→ Work to complete: Write out exactly the lines between the line containing "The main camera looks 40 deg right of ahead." and the line containing "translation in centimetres", including both of those lines, and nothing more.

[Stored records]

· · ·

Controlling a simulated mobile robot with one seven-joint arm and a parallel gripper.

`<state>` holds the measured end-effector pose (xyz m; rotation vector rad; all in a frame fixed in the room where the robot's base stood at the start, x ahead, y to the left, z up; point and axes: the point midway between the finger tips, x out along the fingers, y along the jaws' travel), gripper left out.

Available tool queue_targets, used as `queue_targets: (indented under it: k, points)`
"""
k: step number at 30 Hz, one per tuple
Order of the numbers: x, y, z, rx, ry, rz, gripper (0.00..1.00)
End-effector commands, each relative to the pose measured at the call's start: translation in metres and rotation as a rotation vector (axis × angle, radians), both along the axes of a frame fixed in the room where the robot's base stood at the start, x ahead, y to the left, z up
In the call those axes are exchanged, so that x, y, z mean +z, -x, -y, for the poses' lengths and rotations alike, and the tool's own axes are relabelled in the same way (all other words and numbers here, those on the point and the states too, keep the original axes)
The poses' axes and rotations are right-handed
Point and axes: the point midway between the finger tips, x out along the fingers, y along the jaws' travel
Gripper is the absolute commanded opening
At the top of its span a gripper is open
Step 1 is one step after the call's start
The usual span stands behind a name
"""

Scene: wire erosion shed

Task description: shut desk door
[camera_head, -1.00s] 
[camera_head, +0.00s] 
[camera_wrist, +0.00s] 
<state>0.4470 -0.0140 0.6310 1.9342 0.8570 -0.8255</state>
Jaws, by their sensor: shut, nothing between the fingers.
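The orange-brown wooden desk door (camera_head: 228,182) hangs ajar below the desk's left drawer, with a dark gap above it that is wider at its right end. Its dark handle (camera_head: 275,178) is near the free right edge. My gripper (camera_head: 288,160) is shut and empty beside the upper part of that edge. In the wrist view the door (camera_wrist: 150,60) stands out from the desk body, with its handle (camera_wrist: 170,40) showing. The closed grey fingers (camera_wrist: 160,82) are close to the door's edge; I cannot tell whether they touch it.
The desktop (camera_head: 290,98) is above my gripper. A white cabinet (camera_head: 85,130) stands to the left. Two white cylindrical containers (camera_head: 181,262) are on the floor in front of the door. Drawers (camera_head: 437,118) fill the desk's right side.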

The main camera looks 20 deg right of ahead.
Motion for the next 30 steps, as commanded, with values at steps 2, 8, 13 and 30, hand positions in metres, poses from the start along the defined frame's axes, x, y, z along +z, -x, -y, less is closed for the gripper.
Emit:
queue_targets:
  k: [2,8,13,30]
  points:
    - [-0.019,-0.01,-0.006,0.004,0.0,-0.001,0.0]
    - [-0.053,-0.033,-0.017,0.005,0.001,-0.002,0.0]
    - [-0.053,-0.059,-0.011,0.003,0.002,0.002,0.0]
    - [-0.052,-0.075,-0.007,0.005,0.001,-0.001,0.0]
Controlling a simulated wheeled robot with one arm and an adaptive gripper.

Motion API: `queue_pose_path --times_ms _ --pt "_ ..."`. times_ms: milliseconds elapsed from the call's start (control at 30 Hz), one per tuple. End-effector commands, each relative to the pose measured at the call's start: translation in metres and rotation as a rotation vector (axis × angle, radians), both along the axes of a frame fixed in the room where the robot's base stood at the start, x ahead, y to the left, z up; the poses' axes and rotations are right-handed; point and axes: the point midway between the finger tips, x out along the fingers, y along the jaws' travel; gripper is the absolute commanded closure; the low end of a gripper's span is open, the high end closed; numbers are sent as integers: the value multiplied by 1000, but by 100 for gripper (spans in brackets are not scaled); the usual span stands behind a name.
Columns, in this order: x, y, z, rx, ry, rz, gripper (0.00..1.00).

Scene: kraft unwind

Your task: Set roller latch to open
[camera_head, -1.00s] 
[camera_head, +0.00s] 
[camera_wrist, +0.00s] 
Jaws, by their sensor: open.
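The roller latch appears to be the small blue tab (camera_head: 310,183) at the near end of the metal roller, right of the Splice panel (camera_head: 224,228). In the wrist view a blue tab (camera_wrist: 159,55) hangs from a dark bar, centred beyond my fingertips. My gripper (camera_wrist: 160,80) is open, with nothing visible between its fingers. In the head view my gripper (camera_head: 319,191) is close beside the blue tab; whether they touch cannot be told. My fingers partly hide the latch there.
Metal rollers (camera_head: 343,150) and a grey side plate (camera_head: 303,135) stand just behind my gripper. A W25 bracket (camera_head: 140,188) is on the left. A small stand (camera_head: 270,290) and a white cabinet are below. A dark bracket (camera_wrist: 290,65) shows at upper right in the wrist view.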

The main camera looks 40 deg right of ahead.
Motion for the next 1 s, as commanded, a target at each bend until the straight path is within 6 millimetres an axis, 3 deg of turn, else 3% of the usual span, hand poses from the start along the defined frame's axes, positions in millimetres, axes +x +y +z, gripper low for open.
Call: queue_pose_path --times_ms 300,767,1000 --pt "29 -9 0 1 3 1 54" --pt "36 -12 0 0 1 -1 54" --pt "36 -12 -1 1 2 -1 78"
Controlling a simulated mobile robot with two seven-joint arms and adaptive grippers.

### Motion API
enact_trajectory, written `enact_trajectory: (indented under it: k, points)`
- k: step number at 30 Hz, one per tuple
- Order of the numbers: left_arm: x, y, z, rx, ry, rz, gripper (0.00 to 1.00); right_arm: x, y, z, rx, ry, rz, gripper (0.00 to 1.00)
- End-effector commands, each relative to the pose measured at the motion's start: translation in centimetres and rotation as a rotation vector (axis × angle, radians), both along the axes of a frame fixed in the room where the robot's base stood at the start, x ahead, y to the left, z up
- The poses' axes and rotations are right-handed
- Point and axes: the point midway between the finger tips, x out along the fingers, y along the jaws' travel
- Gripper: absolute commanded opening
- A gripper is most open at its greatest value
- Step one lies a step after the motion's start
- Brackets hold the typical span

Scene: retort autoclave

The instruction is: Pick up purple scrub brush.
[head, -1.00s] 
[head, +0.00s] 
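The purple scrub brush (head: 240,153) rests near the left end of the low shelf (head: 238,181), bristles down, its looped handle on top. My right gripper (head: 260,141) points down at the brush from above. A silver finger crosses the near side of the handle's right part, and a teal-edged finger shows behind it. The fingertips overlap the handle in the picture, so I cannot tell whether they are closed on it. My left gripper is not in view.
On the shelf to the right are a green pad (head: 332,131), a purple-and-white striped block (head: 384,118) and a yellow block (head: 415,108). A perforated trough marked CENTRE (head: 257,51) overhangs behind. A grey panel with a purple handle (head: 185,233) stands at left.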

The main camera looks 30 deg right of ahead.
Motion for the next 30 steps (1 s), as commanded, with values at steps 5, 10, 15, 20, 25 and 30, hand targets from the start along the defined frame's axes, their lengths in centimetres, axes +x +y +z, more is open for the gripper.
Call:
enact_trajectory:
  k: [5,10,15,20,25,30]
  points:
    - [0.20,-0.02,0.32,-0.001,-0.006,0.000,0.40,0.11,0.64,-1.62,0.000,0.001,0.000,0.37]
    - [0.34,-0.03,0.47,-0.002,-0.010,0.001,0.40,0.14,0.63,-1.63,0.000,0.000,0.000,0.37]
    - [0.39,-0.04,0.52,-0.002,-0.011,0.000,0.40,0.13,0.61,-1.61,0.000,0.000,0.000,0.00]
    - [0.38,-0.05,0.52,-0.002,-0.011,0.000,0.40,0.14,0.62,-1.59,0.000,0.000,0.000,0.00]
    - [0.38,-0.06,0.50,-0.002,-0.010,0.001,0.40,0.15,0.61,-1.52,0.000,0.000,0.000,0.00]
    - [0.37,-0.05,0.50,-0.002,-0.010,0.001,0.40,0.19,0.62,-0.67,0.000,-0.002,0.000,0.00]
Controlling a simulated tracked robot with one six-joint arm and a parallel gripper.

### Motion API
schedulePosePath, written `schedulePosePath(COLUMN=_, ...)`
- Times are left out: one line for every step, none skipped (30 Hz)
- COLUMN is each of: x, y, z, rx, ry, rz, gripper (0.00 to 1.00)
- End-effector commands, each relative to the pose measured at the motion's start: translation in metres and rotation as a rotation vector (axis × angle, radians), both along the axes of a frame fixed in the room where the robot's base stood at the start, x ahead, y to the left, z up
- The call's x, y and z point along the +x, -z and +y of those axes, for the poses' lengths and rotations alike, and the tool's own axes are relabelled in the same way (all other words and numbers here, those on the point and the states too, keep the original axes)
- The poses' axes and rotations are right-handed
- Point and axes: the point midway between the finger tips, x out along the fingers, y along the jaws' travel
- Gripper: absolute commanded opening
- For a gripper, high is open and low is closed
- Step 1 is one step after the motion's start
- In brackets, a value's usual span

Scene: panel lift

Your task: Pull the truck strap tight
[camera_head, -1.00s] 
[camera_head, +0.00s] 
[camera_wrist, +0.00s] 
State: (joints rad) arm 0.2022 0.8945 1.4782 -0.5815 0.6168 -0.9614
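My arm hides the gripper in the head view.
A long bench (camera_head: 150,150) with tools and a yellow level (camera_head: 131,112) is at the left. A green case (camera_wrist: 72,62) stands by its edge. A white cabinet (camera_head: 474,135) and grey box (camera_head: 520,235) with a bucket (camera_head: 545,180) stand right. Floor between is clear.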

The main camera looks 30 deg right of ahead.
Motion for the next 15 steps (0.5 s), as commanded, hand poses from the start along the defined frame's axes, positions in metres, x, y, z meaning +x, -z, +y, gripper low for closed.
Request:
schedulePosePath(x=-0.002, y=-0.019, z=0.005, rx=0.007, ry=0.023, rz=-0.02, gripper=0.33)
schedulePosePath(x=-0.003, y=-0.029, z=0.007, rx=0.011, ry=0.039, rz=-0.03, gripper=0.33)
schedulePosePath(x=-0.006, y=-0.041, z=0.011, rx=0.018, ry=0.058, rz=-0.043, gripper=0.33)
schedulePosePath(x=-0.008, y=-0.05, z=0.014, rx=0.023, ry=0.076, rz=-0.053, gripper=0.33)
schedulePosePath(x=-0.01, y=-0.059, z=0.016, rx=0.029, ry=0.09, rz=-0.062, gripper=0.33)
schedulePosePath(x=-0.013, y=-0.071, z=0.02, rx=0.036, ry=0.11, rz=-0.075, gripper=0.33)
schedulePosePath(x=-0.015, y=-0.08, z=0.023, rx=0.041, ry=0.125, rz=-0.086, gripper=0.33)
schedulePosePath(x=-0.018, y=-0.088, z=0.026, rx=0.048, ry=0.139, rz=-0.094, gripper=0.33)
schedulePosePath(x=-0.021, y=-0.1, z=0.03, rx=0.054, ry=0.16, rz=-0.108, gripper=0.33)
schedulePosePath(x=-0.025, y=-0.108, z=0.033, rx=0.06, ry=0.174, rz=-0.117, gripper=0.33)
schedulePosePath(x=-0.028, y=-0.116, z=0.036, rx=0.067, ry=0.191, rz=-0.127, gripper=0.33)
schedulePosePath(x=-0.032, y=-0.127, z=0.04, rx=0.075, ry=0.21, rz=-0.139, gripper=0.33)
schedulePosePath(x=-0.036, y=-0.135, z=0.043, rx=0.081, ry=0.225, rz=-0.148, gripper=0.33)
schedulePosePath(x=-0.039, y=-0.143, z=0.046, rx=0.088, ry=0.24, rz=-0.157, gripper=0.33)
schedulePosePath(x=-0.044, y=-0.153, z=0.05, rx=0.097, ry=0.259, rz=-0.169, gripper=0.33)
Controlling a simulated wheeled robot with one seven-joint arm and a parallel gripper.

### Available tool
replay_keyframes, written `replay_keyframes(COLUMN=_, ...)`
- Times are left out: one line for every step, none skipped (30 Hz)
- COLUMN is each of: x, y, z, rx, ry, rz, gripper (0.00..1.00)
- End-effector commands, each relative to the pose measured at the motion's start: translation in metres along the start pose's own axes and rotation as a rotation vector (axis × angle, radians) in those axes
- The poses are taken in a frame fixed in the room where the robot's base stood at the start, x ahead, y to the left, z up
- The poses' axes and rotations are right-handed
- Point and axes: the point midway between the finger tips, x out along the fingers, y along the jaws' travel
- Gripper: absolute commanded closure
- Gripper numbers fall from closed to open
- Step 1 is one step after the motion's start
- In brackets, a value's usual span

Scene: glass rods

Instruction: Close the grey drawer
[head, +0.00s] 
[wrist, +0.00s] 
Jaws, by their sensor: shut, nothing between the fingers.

· · ·

→ Full response:
The main camera looks 40 deg right of ahead.
Motion for the next 1 s, as commanded, a target at each bend until the straight path is within 6 millimetres an axis, 3 deg of turn, else 3% of the usual span, hand poses from the start along the defined frame's axes, positions in millimetres, axes +x +y +z, gripper low for open.
Call: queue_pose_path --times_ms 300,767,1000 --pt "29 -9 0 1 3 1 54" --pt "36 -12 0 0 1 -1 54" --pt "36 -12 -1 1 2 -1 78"
Controlling a simulated mobile robot with two seven-joint arms and adaptive grippers.

### Motion API
enact_trajectory, written `enact_trajectory: (indented under it: k, points)`
- k: step number at 30 Hz, one per tuple
- Order of the numbers: left_arm: x, y, z, rx, ry, rz, gripper (0.00 to 1.00); right_arm: x, y, z, rx, ry, rz, gripper (0.00 to 1.00)
- End-effector commands, each relative to the pose measured at the motion's start: translation in centimetres and rotation as a rotation vector (axis × angle, radians), both along the axes of a frame fixed in the room where the robot's base stood at the start, x ahead, y to the left, z up

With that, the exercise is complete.